125g unrefined Raw sugar or Coconut palm sugar

200g Ground almonds

2 Eggs

100 ml Almond oil (you can use mild Olive oil if you prefer

1/4 tsp Vanilla extract

1/8 tsp Almond extract (if you have it)

Bramley apple (1 large)

Ground cinnamon (for dusting)

Pre-heat the oven to 180 C and line and grease a 20cm cake tin – if you have a springform tin then use that as it makes it easier to get it out without it breaking. If not a loose bottom tin is the best option.

Add the oil and sugar to a bowl and use a hand mixer to beat together (you can do it by hand with a fork if not).
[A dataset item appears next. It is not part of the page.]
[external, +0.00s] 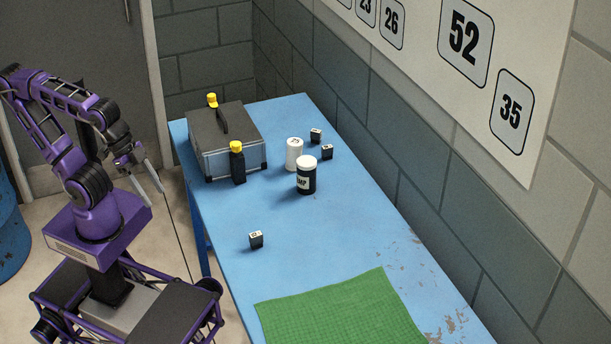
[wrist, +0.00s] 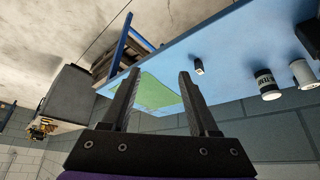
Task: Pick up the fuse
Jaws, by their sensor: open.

Beat in the eggs one at a time. Then add in the extracts and mix well. Fold in the ground almonds with a metal spoon. Once mixed pour in to the tin.

Peel and core the apple and cut into slices, and place in to the batter. Push them down a little bit so they’re well bedded in there. Sprinkle the top with ground cinnamon.

IMG_0326Pop in the oven for 25 – 30 minutes. It is worth starting to check it at about 20 minutes. Once a skewer comes out clean then it’s done.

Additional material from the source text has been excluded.